Your copy of the material below should match it exactly, except that it holds no pictures.

**********

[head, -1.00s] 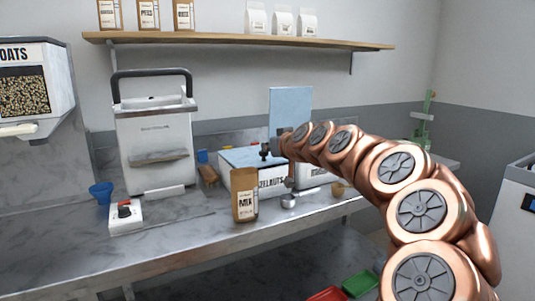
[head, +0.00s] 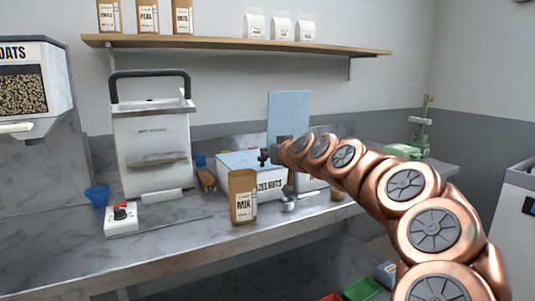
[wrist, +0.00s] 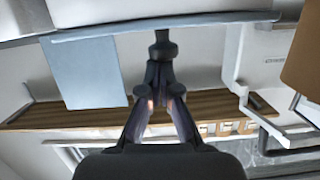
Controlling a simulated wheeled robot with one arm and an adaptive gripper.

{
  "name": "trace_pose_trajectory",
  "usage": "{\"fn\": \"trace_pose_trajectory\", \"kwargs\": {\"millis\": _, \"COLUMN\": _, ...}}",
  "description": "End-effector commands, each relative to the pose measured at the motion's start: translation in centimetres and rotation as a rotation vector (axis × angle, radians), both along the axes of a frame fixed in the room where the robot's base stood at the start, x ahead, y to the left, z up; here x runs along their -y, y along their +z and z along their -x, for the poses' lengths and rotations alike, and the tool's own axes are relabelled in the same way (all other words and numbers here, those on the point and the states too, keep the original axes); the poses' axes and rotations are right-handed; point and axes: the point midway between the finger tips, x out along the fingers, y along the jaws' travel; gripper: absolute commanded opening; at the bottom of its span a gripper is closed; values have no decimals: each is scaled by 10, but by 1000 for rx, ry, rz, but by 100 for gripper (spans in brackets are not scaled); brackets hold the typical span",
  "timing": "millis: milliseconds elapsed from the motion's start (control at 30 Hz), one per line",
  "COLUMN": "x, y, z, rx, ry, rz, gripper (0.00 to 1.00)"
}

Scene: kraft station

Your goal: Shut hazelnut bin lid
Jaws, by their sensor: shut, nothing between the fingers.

**********

# THE RESULT:
[head, -1.00s] 
[head, +0.00s] 
[wrist, +0.00s] 
Controlling a simulated wheeled robot with one arm and an adaptive gripper.

{
  "name": "trace_pose_trajectory",
  "usage": "{\"fn\": \"trace_pose_trajectory\", \"kwargs\": {\"millis\": _, \"COLUMN\": _, ...}}",
  "description": "End-effector commands, each relative to the pose measured at the motion's start: translation in centimetres and rotation as a rotation vector (axis × angle, radians), both along the axes of a frame fixed in the room where the robot's base stood at the start, x ahead, y to the left, z up; here x runs along their -y, y along their +z and z along their -x, for the poses' lengths and rotations alike, and the tool's own axes are relabelled in the same way (all other words and numbers here, those on the point and the states too, keep the original axes); the poses' axes and rotations are right-handed; point and axes: the point midway between the finger tips, x out along the fingers, y along the jaws' travel; gripper: absolute commanded opening; at the bottom of its span a gripper is closed; values have no decimals: each is scaled by 10, but by 1000 for rx, ry, rz, but by 100 for gripper (spans in brackets are not scaled); brackets hold the typical span",
  "timing": "millis: milliseconds elapsed from the motion's start (control at 30 Hz), one per line",
  "COLUMN": "x, y, z, rx, ry, rz, gripper (0.00 to 1.00)"
}

Scene: kraft station

Your goal: Shut hazelnut bin lid
Jaws, by their sensor: shut, nothing between the fingers.

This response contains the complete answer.